BEGIN

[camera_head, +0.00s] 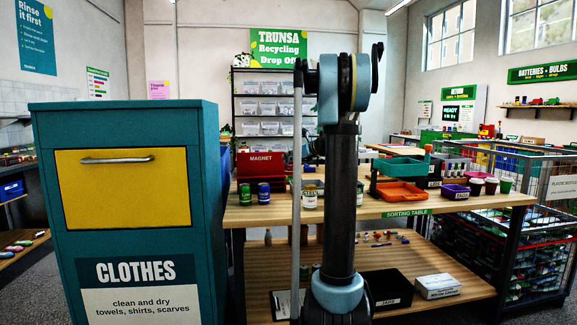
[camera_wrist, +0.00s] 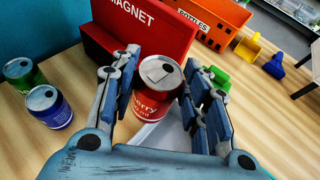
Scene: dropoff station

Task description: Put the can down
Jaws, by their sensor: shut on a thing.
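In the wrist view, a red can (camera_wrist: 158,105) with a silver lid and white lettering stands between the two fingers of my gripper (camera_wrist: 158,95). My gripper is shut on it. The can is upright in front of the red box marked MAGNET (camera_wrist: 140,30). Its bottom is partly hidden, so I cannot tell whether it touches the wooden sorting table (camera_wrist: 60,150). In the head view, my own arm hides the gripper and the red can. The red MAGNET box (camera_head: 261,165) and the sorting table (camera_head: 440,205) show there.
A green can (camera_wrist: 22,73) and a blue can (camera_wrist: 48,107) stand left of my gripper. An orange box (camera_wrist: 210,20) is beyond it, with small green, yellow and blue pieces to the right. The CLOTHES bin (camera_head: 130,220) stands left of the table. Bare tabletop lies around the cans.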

END
BEGIN

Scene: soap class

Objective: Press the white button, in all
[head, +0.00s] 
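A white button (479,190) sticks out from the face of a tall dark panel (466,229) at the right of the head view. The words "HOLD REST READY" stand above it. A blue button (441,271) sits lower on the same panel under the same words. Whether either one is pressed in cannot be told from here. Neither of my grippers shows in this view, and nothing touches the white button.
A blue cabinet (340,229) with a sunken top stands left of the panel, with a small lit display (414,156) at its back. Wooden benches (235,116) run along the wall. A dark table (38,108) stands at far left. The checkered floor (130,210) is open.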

END
BEGIN

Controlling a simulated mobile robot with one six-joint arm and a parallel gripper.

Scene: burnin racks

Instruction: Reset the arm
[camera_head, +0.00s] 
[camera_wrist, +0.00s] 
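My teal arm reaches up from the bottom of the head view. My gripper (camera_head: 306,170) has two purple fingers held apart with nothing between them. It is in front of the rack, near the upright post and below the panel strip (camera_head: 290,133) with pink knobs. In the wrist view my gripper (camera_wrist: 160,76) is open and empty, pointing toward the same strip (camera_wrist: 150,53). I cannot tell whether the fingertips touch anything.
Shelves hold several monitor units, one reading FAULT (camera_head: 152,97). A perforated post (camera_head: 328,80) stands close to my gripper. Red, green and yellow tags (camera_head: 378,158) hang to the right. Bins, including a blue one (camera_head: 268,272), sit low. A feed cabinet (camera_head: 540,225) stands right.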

END

**Problem details:** Copy each line that contains the word "Scene".

**Task solution:**
Scene: dropoff station
Scene: soap class
Scene: burnin racks

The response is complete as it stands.